Sometimes when reading about our industry I come across something that is so patently dumb and unfair that it makes me think what the . . . ?
Although if it involves a local authority “dumb and unfair” seems to cover many of their decisions, especially in the area of planning.
With Auckland going through the long and painful process called the Unitary Plan (a District Scheme on steroids for those non-Aucklanders) the number of inexplicable new planning rules and regulations is leaving Aucklanders gasping for breath.
I was certainly left gasping myself when I read about the owner of a modest 1930s duplex (a pair of semi-detached houses) finding out that his neighbours had obtained approval to demolish their half of the building and build a mini-mansion.
They seemed to think that informing him some nine months after they received council approval was their only moral obligation.
The word “moral” is not a word you often find — along with “reasonable” — in a planning document, especially now with councils significantly expanding the use of non-notified approvals.
But surely they could see how dumb this decision to grant a non-notified approval was — even though they audaciously described the effect on the poor neighbour as “less than minor”?
Considering how out of scale the new “cascading three-level house” seems likely to be alongside its conjoined single-storey twin, any approval at all has to look a bit silly.
Do councils not care any more?
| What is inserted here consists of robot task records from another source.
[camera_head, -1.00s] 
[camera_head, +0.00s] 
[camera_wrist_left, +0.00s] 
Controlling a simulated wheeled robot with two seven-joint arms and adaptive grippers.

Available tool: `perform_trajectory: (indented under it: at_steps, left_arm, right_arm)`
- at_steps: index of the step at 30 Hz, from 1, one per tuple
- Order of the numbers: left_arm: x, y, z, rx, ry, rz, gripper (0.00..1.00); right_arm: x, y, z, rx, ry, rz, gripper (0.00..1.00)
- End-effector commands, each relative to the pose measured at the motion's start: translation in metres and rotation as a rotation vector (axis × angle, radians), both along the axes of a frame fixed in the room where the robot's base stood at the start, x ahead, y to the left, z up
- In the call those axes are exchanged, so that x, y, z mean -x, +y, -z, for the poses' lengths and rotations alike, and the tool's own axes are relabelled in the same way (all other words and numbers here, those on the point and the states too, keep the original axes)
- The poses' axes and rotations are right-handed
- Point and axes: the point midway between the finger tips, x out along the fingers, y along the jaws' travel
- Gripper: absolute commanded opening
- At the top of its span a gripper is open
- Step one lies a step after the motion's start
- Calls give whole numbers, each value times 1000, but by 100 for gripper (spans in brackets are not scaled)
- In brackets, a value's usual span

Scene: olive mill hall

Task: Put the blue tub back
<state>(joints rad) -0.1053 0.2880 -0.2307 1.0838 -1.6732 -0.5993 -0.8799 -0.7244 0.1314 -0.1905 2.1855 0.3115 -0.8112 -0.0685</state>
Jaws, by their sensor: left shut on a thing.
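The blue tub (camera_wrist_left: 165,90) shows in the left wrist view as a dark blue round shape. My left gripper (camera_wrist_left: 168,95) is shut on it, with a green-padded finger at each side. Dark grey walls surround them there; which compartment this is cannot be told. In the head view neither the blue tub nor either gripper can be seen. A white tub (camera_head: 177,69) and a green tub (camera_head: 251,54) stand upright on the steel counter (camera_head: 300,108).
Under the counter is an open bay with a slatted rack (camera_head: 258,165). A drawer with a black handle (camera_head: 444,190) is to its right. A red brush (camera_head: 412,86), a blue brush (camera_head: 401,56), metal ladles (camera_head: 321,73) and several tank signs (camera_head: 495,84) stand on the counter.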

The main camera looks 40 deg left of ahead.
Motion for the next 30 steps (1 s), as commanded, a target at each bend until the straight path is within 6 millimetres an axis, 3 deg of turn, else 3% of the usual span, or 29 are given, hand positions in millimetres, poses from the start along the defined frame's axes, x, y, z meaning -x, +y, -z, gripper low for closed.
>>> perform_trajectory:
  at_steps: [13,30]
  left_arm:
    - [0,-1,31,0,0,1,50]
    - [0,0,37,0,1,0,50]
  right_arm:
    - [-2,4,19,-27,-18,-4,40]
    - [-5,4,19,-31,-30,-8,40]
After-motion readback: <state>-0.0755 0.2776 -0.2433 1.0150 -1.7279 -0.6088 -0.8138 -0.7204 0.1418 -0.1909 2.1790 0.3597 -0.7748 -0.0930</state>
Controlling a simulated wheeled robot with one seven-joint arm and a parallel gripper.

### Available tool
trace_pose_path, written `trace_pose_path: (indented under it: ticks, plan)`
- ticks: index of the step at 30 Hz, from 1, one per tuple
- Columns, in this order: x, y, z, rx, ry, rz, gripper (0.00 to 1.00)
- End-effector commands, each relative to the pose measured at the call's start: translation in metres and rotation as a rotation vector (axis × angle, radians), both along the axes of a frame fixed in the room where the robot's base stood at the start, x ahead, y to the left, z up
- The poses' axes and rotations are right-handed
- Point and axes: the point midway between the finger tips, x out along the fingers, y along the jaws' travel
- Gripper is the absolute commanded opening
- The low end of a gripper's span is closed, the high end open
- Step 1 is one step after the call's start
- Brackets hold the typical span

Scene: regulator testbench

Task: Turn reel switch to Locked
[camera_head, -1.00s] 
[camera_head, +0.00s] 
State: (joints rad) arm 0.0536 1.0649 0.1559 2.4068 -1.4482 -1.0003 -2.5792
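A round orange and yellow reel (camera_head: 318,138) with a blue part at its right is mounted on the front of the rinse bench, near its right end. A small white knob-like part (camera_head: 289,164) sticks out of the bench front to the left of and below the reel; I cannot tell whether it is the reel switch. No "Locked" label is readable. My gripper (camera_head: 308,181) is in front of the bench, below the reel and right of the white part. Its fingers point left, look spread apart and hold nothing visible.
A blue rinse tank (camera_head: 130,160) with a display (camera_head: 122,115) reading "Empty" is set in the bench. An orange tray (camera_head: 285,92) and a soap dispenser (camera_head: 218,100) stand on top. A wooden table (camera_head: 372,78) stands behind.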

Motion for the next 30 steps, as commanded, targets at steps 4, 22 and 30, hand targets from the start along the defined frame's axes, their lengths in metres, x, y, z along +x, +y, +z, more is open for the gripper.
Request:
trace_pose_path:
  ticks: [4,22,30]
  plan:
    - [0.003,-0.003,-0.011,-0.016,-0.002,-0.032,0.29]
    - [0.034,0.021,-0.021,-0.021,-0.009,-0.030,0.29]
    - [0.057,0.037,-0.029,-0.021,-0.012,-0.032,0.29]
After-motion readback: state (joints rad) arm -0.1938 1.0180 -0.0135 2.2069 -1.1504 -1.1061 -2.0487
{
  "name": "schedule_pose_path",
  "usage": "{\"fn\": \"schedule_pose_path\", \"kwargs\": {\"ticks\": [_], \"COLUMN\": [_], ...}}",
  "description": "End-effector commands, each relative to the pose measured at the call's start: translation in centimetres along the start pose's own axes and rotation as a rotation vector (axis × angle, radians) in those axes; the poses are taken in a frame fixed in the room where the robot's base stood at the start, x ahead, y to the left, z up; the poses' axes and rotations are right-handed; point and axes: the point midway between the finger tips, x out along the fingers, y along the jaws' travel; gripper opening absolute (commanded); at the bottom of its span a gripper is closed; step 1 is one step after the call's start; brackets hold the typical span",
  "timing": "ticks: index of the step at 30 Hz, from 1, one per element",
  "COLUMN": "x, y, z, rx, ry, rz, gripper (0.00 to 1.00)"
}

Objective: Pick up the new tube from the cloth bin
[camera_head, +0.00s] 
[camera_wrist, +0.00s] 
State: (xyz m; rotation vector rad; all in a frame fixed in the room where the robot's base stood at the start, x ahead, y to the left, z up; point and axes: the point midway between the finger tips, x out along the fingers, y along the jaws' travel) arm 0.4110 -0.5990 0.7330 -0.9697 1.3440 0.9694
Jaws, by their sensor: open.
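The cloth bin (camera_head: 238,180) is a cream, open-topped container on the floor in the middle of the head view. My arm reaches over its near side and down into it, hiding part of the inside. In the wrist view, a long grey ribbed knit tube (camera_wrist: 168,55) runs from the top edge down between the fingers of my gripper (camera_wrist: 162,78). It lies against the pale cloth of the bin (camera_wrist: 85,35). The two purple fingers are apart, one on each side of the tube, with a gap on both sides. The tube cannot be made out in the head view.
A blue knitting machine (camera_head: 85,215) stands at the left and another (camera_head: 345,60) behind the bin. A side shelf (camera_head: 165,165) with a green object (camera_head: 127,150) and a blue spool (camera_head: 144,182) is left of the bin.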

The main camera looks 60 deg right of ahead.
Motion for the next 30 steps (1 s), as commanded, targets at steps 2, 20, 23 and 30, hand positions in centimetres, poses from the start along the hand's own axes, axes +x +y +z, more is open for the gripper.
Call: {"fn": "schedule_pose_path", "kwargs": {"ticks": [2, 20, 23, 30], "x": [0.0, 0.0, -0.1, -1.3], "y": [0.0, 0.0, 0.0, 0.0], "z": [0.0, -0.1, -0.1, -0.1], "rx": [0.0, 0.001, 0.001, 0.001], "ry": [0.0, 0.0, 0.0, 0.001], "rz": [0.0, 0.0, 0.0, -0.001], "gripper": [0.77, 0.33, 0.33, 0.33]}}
Are they happy for our suburban streets to become an out-of-scale, out-of-context mishmash?
Okay, much of our suburban streetscape is a mixture of styles and forms, but do we have to make it look stupid as well? Not forgetting how unfair decisions like these are for the neighbours and neighbourhood.
There was a recent TV programme called Restoration Home. The programme not only followed the restoration of existing buildings but also looked into the history and aesthetics of the building, its surroundings and even who the original designers and former occupants were.
While I’m not recommending this approach be added to our already convoluted planning processes, it does show that there is another way.
There is value in taking a more holistic view on whether a proposed extension, renovation or rebuilding is appropriate.
Just because someone wants to do something, doesn’t mean that it’s automatically a good idea.
Rules are rules?
The recent tragic case of the collapse of an apartment balcony in Dunedin apparently resulted from what was described by the Ministry as gross overloading.
But I found the Minister of Housing’s comment that “the simple reason this balcony collapsed was that there were too many people on it” somewhat disingenuous.
I fail to recall any private balcony having a sign listing how many people it was designed to accommodate safely.
The fact that the balcony appeared to comply with the building code is hardly the point. It reflects the current attitude among our industry that minimum standards are always good enough.
A bit like in reverse, how most people’s view that a speed limit is a minimum requirement, and anyone who travels below that level is an unreasonable idiot.
A key weakness in the current approach to ensuring appropriate building standards are met is the almost universal use by designers and contractors of so-called acceptable solutions.
These minimum-level cookbook solutions are producing an increasingly dumbed down industry.
In some cases there is little attempt by designers and builders to gauge what the real risk of a particular design or building type might be — just blind acceptance that the acceptable solution is the only solution.
Having been involved in creating some of these documents, I am aware they should be viewed for what they are — the bare minimum.
A balcony on a student flat? Design to at least twice minimum loadings and don’t use notched timber joists. In fact, don’t use cantilevered balcony joists at all.
Unreasonable? If we can’t learn from such failures I don’t hold out much hope of avoiding similar tragedies in the future.
A good idea
I thought our Japanese neighbours held the title of cleverest loo designers until I saw the latest effort out of Spain.
Described as ”the world’s first, in-tank wall-hung pan”, this little beauty integrates the cistern and flushing buttons into the rear of the pan itself.
With no more bulky wall mounted cisterns or difficult-to-mount-and-service in-wall tanks, this is a significant advance in minimalist design.
Incorporating something called “soft air technology” (not sure what this might be or what it might do), this looks like a really great idea.
As long as the flush works without gravity to assist it. With the seat being made from urea, this also looks like a giant leap towards instant recycling.
Slings and arrows
The full phrase “slings and arrows of outrageous fortune” comes from the soliloquy at the beginning of Shakespeare’s Hamlet. I recently attended a season of his plays at the pop-up Globe Theatre in Auckland.
Sited on a car park behind the Auckland Town Hall, this was an innovative and successful approach at bringing theatre to the people, harking back to the days of the circus tent.
It showed that architecture could be both good and ephemeral. After all, Mies van Der Rohe’s masterpiece — the 1929 Barcelona Pavilion — only lasted a few months before being demolished, but still lives on today in the iconic Barcelona Chair.